Cleaning data is a crucial step in any data analysis or machine learning project. By mastering these powerful Python one-liners for data cleaning, you can streamline your data preprocessing workflow, ensuring your data is accurate, consistent, and ready for analysis. From handling missing values and duplicates to removing outliers and formatting issues, these one-liners allow you to clean your data efficiently without writing lengthy code. By leveraging the power of Pandas and regular expressions, you can keep your code clean, concise, and easy to maintain. Whether you’re a beginner or a pro, these methods will help you clean your data smarter and faster.
Data cleaning is the process of identifying and correcting or removing errors, inconsistencies, and inaccuracies in data to ensure its quality. It is important because clean data leads to more accurate analysis, better model performance, and reliable insights.
dropna() removes rows or columns with missing values.
fillna() fills missing values with a specified value, such as the mean, median, or a predefined constant, to retain the dataset’s size and structure.

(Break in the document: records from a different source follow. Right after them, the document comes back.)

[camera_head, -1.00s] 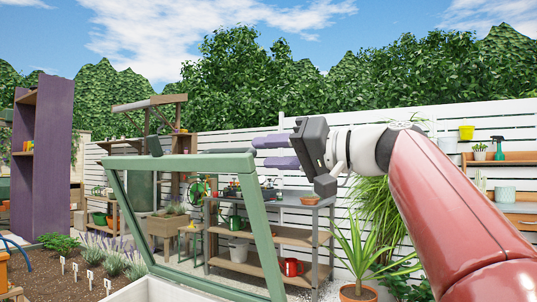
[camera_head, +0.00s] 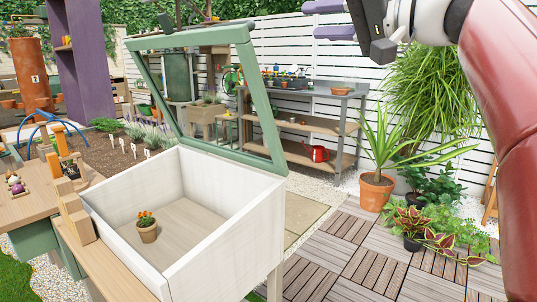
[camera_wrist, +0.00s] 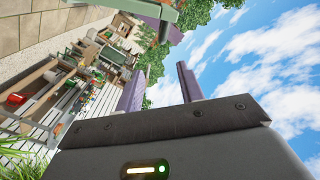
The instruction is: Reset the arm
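My gripper (camera_head: 325,18) is at the top of the head view, raised high, with its purple fingers pointing left and partly cut off by the frame edge. My red arm comes down the right side. In the wrist view my gripper (camera_wrist: 158,85) shows two purple fingers standing apart with nothing between them. It is open and empty, and touches nothing.
A white cold frame (camera_head: 235,235) with its green-framed lid (camera_head: 262,90) raised stands in front. A small potted orange flower (camera_head: 147,228) sits inside it. A grey shelf bench (camera_head: 300,122) with a red watering can (camera_head: 316,153) stands behind. Wooden decking (camera_head: 370,250) lies open at right.

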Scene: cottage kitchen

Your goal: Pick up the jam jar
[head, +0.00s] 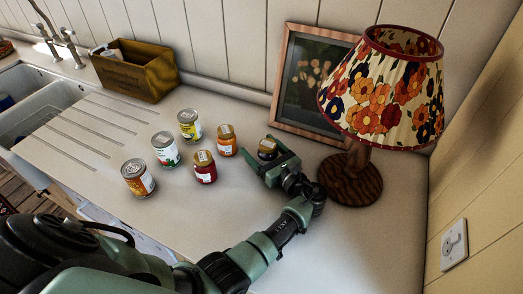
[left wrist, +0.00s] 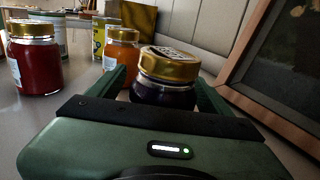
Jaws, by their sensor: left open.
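Three small glass jars with gold lids stand on the pale counter. A dark purple jar (head: 267,150) is between the fingers of my left gripper (head: 258,148). In the left wrist view this dark jar (left wrist: 163,75) stands upright, with an open finger on each side; its lower part is hidden behind the gripper body. The fingers are open, and I cannot tell whether either touches the glass. A red jar (head: 205,168) and an orange jar (head: 227,141) stand to the left, outside the fingers. Which jar the task means is not marked. My right gripper is not in view.
Several cans, one of them yellow-labelled (head: 189,125), stand left of the jars. A floral lamp (head: 385,90) on a wooden base (head: 350,185) is close right of my gripper. A picture frame (head: 283,90) leans behind. A wooden box (head: 135,72) and sink (head: 35,105) are left.

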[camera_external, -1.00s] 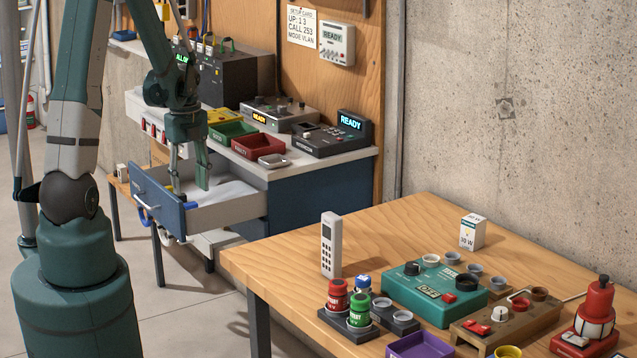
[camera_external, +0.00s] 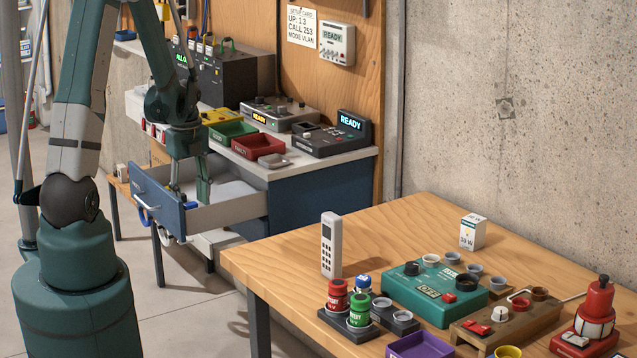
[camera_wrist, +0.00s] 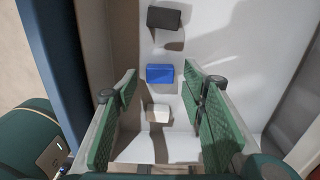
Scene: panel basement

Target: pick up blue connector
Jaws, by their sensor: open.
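The blue connector (camera_wrist: 160,74) is a small blue block lying on the white floor of the open drawer (camera_external: 222,211) in the wrist view. My gripper (camera_wrist: 160,80) is open, with green padded fingers on the left and right of it. The connector shows in the gap near the fingertips, and the fingers look apart from it. In the external view my gripper (camera_external: 188,190) points down into the drawer.
In the drawer, a black block (camera_wrist: 164,18) lies beyond the blue one and a white block (camera_wrist: 158,113) lies nearer the palm. The blue drawer front (camera_external: 157,200) and side walls stand close around my gripper. Green (camera_external: 232,131) and red (camera_external: 258,146) trays sit on the bench above.

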You can use the drop_duplicates() function to remove duplicate rows based on specific columns or the entire dataset. You can also specify whether to keep the first or last occurrence or drop all duplicates.
Outliers can be handled by using statistical methods like the Z-score to remove extreme values or by clipping (capping) values to a specified range using the clip() function.
You can use the str.strip() function to remove leading and trailing spaces from strings and the str.replace() function with a regular expression to remove punctuation.
You can use the astype() method to convert a column to the correct data type, such as integers or floats, or use pd.to_datetime() for date-related columns.
You can handle missing values by either removing rows or columns with dropna() or filling them with a suitable value (like the mean or median) using fillna(). The method depends on the context of your dataset and the importance of retaining data.